L'oeuvre plastique ou musicale est nécessairement appréhendée dans l'espace et dans le temps. Cette correspondance est accentuée par l'importance grandissante accordée ces dernières années à l'expérience du spectateur. Les sons nous donnent des informations mais comme toute perception, il nous donne aussi des illusions.
Le but de ma recherche est de comprendre quand, comment et dans quelle mesure est-ce que l'on peut parler de sculpture sonore. Il s'agit de développer l'importance du matériau « son » dans le vocabulaire plastique contemporain sans minimiser l'aspect visuel de la sculpture qui reste primordial.

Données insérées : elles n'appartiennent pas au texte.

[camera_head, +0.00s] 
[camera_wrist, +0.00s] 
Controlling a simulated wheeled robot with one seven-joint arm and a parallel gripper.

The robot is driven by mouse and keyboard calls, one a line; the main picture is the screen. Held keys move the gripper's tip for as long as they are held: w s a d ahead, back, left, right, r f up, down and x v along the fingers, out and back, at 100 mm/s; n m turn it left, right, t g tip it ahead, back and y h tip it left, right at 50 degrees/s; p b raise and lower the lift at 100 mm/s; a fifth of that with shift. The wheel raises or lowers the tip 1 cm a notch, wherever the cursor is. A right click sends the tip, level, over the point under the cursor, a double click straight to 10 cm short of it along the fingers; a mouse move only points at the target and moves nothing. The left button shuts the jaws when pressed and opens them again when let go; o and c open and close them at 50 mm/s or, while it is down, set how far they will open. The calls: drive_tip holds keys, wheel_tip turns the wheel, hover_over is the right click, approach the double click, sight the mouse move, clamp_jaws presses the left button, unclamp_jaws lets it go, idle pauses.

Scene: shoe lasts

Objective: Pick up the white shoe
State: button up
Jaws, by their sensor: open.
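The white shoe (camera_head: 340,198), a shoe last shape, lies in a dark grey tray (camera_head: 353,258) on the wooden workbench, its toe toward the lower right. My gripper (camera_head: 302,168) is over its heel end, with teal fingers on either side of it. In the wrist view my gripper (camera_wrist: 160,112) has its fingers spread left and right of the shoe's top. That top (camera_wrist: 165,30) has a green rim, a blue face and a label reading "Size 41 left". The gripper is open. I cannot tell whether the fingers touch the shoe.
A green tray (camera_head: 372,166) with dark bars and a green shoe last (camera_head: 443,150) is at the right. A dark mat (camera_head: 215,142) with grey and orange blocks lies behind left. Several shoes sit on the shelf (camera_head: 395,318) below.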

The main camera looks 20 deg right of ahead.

Pour ce faire, j'ai dressé un panorama de sculptures sonores réalisées par des artistes différents (et d'origines différentes), de matériaux différents et d'années différentes dans lesquelles le son (produit de manière différente à chaque fois), est utilisé dans un but propre à la volonté de chaque artiste et dont l'utilisation est revendiquée (même si l'époque et le lieu de réalisation de ces sculptures coïncident).
Je me borne à l'étude de la sculpture dans son aspect matériel, plastique, concret voir tactile dans laquelle le son est utilisé comme matériau et revendiqué comme tel. Des sculptures encore visibles aujourd'hui dont le son est diffusé par celle-ci.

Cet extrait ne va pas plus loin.